◆ THE PROBLEM ◆
The listing below should be written out exactly; please include all of it.

◆ DATA ENTRIES ◆
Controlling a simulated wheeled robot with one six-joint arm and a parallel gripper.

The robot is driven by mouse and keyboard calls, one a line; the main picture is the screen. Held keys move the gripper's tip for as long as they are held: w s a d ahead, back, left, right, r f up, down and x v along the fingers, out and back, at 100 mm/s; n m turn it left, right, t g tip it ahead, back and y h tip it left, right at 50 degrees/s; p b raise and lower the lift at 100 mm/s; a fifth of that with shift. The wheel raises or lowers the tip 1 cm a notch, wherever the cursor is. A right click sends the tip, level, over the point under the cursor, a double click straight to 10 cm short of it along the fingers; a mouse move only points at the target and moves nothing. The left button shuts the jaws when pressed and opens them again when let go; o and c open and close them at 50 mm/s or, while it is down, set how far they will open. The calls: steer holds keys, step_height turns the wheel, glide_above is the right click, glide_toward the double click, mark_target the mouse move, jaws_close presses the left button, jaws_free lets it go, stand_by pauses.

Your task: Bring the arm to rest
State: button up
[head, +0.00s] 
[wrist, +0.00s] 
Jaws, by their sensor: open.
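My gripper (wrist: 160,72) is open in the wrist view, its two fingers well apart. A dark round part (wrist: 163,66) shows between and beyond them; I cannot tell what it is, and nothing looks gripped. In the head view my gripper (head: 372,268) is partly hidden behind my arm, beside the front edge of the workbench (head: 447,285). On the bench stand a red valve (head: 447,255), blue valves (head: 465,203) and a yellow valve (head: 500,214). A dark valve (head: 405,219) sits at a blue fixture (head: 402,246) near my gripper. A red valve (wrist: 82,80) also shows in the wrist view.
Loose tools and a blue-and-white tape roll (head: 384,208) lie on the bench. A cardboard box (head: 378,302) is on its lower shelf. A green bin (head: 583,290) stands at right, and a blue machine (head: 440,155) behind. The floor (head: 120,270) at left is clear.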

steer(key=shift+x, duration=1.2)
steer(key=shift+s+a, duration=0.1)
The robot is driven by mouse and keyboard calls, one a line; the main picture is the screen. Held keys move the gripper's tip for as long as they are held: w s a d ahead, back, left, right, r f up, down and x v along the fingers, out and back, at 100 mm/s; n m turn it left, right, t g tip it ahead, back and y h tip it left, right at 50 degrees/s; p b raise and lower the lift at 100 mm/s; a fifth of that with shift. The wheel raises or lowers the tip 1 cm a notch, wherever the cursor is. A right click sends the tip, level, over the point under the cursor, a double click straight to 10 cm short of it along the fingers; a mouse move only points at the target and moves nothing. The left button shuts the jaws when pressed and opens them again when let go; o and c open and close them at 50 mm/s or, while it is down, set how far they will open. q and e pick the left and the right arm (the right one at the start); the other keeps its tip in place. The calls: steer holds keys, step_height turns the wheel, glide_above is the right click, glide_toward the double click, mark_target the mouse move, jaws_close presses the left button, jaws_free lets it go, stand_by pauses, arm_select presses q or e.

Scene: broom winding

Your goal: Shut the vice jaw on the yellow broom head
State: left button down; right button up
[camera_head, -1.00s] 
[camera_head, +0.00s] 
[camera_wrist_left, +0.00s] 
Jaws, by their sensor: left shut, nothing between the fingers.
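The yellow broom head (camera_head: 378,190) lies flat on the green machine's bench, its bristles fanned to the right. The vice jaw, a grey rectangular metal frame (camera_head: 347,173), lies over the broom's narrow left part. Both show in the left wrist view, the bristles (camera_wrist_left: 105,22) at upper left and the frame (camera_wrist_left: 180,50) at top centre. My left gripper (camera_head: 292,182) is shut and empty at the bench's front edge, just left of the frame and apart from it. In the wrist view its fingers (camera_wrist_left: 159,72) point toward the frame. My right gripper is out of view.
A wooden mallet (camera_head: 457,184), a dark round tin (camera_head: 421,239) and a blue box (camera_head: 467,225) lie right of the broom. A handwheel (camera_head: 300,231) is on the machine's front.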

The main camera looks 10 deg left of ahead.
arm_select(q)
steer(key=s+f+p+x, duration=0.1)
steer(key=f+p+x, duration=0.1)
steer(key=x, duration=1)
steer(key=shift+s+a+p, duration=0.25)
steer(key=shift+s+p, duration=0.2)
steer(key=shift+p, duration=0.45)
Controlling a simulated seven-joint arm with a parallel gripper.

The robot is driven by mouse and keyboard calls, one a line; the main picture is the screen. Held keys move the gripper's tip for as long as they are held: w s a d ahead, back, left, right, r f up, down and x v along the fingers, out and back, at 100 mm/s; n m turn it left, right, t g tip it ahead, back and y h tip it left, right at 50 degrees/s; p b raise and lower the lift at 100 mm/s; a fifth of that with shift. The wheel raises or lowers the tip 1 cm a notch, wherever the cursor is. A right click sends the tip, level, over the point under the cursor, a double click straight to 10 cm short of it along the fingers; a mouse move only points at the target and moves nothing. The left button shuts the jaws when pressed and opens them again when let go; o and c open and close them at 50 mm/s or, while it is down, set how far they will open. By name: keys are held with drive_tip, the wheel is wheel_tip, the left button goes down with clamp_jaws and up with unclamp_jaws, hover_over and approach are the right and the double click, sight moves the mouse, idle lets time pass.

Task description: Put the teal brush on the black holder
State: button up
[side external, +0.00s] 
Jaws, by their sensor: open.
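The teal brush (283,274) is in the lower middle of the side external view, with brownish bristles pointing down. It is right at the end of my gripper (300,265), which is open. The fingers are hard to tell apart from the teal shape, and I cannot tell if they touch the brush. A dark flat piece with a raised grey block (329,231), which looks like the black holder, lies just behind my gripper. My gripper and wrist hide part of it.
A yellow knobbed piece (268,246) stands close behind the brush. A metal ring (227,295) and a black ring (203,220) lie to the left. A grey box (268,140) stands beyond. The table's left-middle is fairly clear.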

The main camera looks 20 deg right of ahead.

◆ CORRECT ANSWER ◆
Controlling a simulated wheeled robot with one six-joint arm and a parallel gripper.

The robot is driven by mouse and keyboard calls, one a line; the main picture is the screen. Held keys move the gripper's tip for as long as they are held: w s a d ahead, back, left, right, r f up, down and x v along the fingers, out and back, at 100 mm/s; n m turn it left, right, t g tip it ahead, back and y h tip it left, right at 50 degrees/s; p b raise and lower the lift at 100 mm/s; a fifth of that with shift. The wheel raises or lowers the tip 1 cm a notch, wherever the cursor is. A right click sends the tip, level, over the point under the cursor, a double click straight to 10 cm short of it along the fingers; a mouse move only points at the target and moves nothing. The left button shuts the jaws when pressed and opens them again when let go; o and c open and close them at 50 mm/s or, while it is down, set how far they will open. The calls: steer holds keys, step_height turns the wheel, glide_above is the right click, glide_toward the double click, mark_target the mouse move, jaws_close presses the left button, jaws_free lets it go, stand_by pauses.

Your task: Bring the arm to rest
State: button up
[head, +0.00s] 
[wrist, +0.00s] 
Jaws, by their sensor: open.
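My gripper (wrist: 160,72) is open in the wrist view, its two fingers well apart. A dark round part (wrist: 163,66) shows between and beyond them; I cannot tell what it is, and nothing looks gripped. In the head view my gripper (head: 372,268) is partly hidden behind my arm, beside the front edge of the workbench (head: 447,285). On the bench stand a red valve (head: 447,255), blue valves (head: 465,203) and a yellow valve (head: 500,214). A dark valve (head: 405,219) sits at a blue fixture (head: 402,246) near my gripper. A red valve (wrist: 82,80) also shows in the wrist view.
Loose tools and a blue-and-white tape roll (head: 384,208) lie on the bench. A cardboard box (head: 378,302) is on its lower shelf. A green bin (head: 583,290) stands at right, and a blue machine (head: 440,155) behind. The floor (head: 120,270) at left is clear.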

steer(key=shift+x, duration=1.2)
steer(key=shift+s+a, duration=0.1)
The robot is driven by mouse and keyboard calls, one a line; the main picture is the screen. Held keys move the gripper's tip for as long as they are held: w s a d ahead, back, left, right, r f up, down and x v along the fingers, out and back, at 100 mm/s; n m turn it left, right, t g tip it ahead, back and y h tip it left, right at 50 degrees/s; p b raise and lower the lift at 100 mm/s; a fifth of that with shift. The wheel raises or lowers the tip 1 cm a notch, wherever the cursor is. A right click sends the tip, level, over the point under the cursor, a double click straight to 10 cm short of it along the fingers; a mouse move only points at the target and moves nothing. The left button shuts the jaws when pressed and opens them again when let go; o and c open and close them at 50 mm/s or, while it is down, set how far they will open. q and e pick the left and the right arm (the right one at the start); the other keeps its tip in place. The calls: steer holds keys, step_height turns the wheel, glide_above is the right click, glide_toward the double click, mark_target the mouse move, jaws_close presses the left button, jaws_free lets it go, stand_by pauses, arm_select presses q or e.

Scene: broom winding

Your goal: Shut the vice jaw on the yellow broom head
State: left button down; right button up
[camera_head, -1.00s] 
[camera_head, +0.00s] 
[camera_wrist_left, +0.00s] 
Jaws, by their sensor: left shut, nothing between the fingers.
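The yellow broom head (camera_head: 378,190) lies flat on the green machine's bench, its bristles fanned to the right. The vice jaw, a grey rectangular metal frame (camera_head: 347,173), lies over the broom's narrow left part. Both show in the left wrist view, the bristles (camera_wrist_left: 105,22) at upper left and the frame (camera_wrist_left: 180,50) at top centre. My left gripper (camera_head: 292,182) is shut and empty at the bench's front edge, just left of the frame and apart from it. In the wrist view its fingers (camera_wrist_left: 159,72) point toward the frame. My right gripper is out of view.
A wooden mallet (camera_head: 457,184), a dark round tin (camera_head: 421,239) and a blue box (camera_head: 467,225) lie right of the broom. A handwheel (camera_head: 300,231) is on the machine's front.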

The main camera looks 10 deg left of ahead.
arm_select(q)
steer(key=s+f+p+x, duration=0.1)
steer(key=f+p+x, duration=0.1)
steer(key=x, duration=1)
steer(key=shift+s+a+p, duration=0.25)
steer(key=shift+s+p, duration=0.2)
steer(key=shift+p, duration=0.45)
Controlling a simulated seven-joint arm with a parallel gripper.

The robot is driven by mouse and keyboard calls, one a line; the main picture is the screen. Held keys move the gripper's tip for as long as they are held: w s a d ahead, back, left, right, r f up, down and x v along the fingers, out and back, at 100 mm/s; n m turn it left, right, t g tip it ahead, back and y h tip it left, right at 50 degrees/s; p b raise and lower the lift at 100 mm/s; a fifth of that with shift. The wheel raises or lowers the tip 1 cm a notch, wherever the cursor is. A right click sends the tip, level, over the point under the cursor, a double click straight to 10 cm short of it along the fingers; a mouse move only points at the target and moves nothing. The left button shuts the jaws when pressed and opens them again when let go; o and c open and close them at 50 mm/s or, while it is down, set how far they will open. By name: keys are held with drive_tip, the wheel is wheel_tip, the left button goes down with clamp_jaws and up with unclamp_jaws, hover_over and approach are the right and the double click, sight moves the mouse, idle lets time pass.

Task description: Put the teal brush on the black holder
State: button up
[side external, +0.00s] 
Jaws, by their sensor: open.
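The teal brush (283,274) is in the lower middle of the side external view, with brownish bristles pointing down. It is right at the end of my gripper (300,265), which is open. The fingers are hard to tell apart from the teal shape, and I cannot tell if they touch the brush. A dark flat piece with a raised grey block (329,231), which looks like the black holder, lies just behind my gripper. My gripper and wrist hide part of it.
A yellow knobbed piece (268,246) stands close behind the brush. A metal ring (227,295) and a black ring (203,220) lie to the left. A grey box (268,140) stands beyond. The table's left-middle is fairly clear.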

The main camera looks 20 deg right of ahead.

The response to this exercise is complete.